Prashant Loyalka has been a Center Research Fellow at the Freeman Spogli Institute for International Studies and a faculty member of the Rural Education Action Program at Stanford University since 2012. His research focuses on examining and addressing inequalities in the education of youth. His research agenda is also concerned with understanding and improving the quality of education received by youth in large developing economies, including China, Russia, and India. In the course of addressing educational inequalities, Prashant examines the consequences of tracking, financial and informational constraints, and psychological factors of both students and teachers in highly competitive education systems. His work on understanding educational quality is built around research that assesses and compares student learning in higher education, high school and (the later stages of) compulsory schooling. He also evaluates programs/policies that seek to improve student outcomes. 

Ramon Antonio Martinez

Ramón Antonio Martinez 
Assistant Professor of Education, Race and Education 

Ramón Antonio Martínez comes to Stanford University from the Department of Curriculum and Instruction at the University of Texas at Austin where he was assistant professor of Language and Literacy Studies. There he was affiliated with the Bilingual/Bicultural Education program and the Department of Mexican American and Latina/o Studies. His research explores the intersections of language, race, and ideology in the public schooling experiences of students of color, with a particular focus on bi/multilingual Chicana/o and Latina/o children and youth. Martínez examines how students’ everyday language practices overlap with the forms of language and literacy privileged in academic settings, how competing ideologies inform language policy and classroom practice in urban schools, and how pre-service teachers are prepared to teach culturally and linguistically diverse learners. He has published articles in journals such as Linguistics and Education, Research in the Teaching of English, Anthropology & Education Quarterly, Teachers College Record, and Review of Research in Education

Jonathan Rosa

Jonathan Rosa 
Assistant Professor of Education, Race and Education 

Jonathan Rosa comes to Stanford University from the University of Massachusetts Amherst where he was an Assistant Professor in the Department of Anthropology. At UMass he held affiliations with the Language, Literacy, and Culture Concentration in the College of Education, as well as the Center for Latin American, Caribbean, and Latina/o Studies.
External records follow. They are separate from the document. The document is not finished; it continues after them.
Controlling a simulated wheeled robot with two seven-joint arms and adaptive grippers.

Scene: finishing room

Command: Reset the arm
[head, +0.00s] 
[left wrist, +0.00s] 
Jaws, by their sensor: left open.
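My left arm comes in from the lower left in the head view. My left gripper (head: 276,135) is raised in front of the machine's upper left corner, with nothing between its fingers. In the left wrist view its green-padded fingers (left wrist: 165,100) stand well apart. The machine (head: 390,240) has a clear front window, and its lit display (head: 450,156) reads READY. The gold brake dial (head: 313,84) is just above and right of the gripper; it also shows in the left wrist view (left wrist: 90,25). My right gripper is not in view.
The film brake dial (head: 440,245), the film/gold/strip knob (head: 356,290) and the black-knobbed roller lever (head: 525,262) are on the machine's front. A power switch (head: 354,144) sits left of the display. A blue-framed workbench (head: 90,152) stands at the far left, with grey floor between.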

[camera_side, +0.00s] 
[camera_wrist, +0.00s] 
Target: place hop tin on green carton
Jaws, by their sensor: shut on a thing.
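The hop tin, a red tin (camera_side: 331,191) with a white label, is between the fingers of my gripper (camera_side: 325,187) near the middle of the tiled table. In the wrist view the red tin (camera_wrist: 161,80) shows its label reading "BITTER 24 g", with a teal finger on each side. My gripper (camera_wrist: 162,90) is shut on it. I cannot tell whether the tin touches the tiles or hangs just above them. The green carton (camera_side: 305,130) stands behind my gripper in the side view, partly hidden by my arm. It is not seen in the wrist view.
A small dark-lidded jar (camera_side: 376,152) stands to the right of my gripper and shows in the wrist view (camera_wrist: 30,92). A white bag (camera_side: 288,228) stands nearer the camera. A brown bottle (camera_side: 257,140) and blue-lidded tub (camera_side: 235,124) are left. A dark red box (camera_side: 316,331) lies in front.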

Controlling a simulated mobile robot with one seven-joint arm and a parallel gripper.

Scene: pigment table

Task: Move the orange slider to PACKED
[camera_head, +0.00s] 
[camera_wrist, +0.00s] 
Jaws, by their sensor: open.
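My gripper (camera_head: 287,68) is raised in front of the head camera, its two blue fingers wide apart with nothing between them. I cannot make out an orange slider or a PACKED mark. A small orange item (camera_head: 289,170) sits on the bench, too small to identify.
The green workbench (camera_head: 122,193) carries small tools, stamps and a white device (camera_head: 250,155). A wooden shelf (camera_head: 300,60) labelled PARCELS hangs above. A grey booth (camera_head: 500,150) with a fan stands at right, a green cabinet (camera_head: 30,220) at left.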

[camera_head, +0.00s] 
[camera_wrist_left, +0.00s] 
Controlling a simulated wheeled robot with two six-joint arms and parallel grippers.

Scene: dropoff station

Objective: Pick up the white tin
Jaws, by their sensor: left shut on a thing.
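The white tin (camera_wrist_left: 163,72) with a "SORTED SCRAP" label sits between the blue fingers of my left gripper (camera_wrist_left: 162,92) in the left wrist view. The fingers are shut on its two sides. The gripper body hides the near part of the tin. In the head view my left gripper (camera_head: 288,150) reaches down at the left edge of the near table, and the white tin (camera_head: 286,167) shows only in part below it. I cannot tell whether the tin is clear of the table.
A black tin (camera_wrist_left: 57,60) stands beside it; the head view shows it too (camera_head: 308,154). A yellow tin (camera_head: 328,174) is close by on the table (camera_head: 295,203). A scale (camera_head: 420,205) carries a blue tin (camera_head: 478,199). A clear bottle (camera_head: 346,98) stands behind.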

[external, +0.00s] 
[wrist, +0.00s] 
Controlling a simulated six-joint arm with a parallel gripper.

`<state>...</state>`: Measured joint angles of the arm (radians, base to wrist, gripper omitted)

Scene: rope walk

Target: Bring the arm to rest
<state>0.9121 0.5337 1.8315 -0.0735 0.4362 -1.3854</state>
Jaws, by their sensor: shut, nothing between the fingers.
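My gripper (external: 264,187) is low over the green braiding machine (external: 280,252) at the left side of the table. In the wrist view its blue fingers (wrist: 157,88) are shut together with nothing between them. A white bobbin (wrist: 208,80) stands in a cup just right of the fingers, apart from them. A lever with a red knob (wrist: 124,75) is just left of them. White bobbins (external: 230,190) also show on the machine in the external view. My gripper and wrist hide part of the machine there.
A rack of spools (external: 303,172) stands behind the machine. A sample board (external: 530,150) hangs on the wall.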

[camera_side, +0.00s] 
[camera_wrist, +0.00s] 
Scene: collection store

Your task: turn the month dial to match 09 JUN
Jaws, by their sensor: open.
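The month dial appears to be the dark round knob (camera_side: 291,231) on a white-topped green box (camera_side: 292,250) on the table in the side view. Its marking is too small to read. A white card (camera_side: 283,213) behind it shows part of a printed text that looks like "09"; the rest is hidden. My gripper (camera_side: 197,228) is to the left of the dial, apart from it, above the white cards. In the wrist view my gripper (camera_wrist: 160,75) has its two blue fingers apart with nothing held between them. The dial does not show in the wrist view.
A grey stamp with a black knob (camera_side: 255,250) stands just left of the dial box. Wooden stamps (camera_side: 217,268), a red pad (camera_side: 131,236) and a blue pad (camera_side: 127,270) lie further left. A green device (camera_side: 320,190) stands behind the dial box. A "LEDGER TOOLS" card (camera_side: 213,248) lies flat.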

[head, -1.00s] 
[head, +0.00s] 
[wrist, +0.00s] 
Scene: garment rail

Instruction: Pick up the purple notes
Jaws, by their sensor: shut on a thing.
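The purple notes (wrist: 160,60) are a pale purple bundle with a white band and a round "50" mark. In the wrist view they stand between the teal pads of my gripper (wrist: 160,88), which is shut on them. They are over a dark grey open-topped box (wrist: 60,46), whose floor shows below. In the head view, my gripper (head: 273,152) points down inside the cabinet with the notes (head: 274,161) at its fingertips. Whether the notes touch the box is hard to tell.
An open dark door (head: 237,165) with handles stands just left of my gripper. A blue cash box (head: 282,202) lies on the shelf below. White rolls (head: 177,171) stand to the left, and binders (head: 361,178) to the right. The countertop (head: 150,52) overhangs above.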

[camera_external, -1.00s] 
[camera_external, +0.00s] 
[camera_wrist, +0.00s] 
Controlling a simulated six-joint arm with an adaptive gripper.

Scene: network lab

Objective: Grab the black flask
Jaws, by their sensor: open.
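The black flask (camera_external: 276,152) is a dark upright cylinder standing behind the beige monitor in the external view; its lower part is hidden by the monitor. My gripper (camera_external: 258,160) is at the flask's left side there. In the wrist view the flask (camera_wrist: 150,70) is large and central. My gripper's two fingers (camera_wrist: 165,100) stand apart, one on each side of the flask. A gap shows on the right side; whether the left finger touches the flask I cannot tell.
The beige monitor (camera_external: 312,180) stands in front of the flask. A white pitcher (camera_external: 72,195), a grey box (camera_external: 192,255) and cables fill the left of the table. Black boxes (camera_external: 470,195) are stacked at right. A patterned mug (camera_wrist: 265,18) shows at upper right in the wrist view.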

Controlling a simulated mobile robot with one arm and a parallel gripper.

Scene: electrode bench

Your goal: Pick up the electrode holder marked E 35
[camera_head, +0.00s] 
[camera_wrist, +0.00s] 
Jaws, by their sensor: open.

His community-based research focuses on educational inequality, racial marginalization, and linguistic stigmatization in urban contexts. He collaborates with schools and communities to track these phenomena and develop tools for understanding and eradicating the forms of disparity to which they correspond. In addition to his formal scholarly work, Rosa is an ongoing participant in public intellectual projects focused on race, education, language, (im)migration, and U.S. Latinas/os. His work has been featured in scholarly journals such as American Ethnologist, Journal of Linguistic Anthropology, Anthropology News, and Journal of Adolescent and Adult Literacy, as well as media outlets such as MSNBC, NPR, CNN, and Univision. 

Guillermo Solano-Flores

Guillermo Solano-Flores 
Professor of Education, Educational Measurement and Assessment  (1/1/2016)

Guillermo Solano-Flores is Professor of Bilingual Education and English as a Second Language at the School of Education of the University of Colorado Boulder and will join the GSE at the beginning of winter quarter. He specializes in educational assessment and the linguistic and cultural issues that are relevant to both international test comparisons and the testing of cultural and linguistic minorities. His research is based on the use of multidisciplinary approaches that use psychometrics, sociolinguistics, semiotics, and cognitive science in combination. He has conducted research on the development, translation, localization, and review of science and mathematics tests. He has been principal investigator in several National Science Foundation-funded projects that have examined the intersection of psychometrics, semiotics, and linguistics in testing. He is the author of the theory of test translation error, which addresses testing across cultures and languages. Also, he has investigated the use of generalizability theory—a psychometric theory of measurement error—in the testing of English language learners and indigenous populations. He has advised Latin American countries on the development of national assessment systems. Also, he has been the advisor to countries in Latin America, Asia, Europe, Middle East, and Northern Africa on the adaptation and translation of performance tasks into multiple languages. Current research projects examine academic language and testing, formative assessment practices for culturally-diverse science classrooms, and the design and use of illustrations in international test comparisons and in the testing of English language learners.